[BEGIN]
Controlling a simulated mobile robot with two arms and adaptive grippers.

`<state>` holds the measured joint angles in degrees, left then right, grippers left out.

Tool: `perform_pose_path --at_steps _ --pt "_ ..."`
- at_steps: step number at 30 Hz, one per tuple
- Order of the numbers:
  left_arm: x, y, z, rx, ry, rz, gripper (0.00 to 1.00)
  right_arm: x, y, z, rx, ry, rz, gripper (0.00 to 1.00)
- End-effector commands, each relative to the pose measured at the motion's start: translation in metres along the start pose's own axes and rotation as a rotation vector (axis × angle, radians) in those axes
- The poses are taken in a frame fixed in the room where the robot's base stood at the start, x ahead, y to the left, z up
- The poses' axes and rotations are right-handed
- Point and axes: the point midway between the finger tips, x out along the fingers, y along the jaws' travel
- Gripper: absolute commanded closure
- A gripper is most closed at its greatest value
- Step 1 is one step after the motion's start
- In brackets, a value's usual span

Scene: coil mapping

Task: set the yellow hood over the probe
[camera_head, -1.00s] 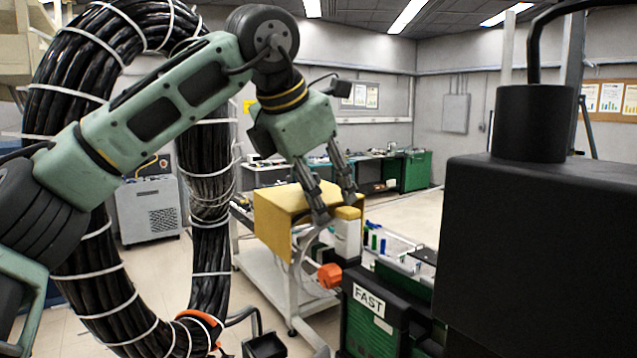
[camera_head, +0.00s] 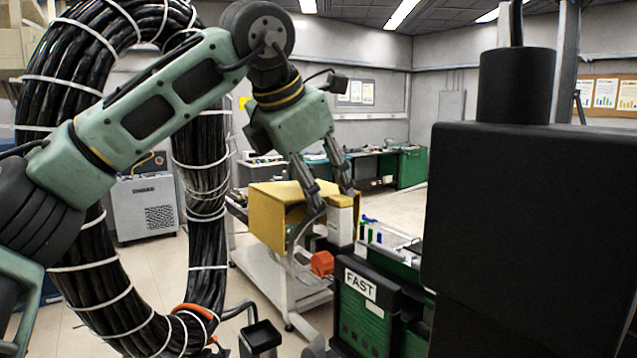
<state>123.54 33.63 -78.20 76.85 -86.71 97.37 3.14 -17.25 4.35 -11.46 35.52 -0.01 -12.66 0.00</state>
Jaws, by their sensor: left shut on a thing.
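The yellow hood (camera_head: 268,214) is a boxy shell, tilted, in the middle of the head view above a white cart. My left gripper (camera_head: 332,202) is shut at its right edge and holds the hood; the fingers hide part of that edge. A white upright block (camera_head: 341,228) with a pale top stands just right of the hood, by the fingertips. I cannot tell whether this block is the probe, or whether the hood touches it. My right gripper is not in view.
A large ring of black cable (camera_head: 205,250) with white ties stands at the left. A green case marked FAST (camera_head: 365,318) and an orange knob (camera_head: 322,263) lie below the hood. A big black box (camera_head: 525,215) fills the right. Open floor (camera_head: 405,213) shows behind.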

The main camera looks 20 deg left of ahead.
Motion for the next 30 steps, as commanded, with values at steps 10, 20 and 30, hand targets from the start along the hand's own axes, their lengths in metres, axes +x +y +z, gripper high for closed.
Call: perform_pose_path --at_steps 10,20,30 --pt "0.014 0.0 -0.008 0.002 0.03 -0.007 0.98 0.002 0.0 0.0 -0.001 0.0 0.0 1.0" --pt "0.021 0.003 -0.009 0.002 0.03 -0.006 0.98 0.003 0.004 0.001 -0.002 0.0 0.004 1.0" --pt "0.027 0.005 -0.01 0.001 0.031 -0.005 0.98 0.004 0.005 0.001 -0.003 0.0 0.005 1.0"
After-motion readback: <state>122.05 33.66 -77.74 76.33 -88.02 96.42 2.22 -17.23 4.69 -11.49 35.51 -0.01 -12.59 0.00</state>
[END]
(Exercise instructions): Using the listing, collect all lines in which the string "poses" is found.

(Answer):
- The poses are taken in a frame fixed in the room where the robot's base stood at the start, x ahead, y to the left, z up
- The poses' axes and rotations are right-handed

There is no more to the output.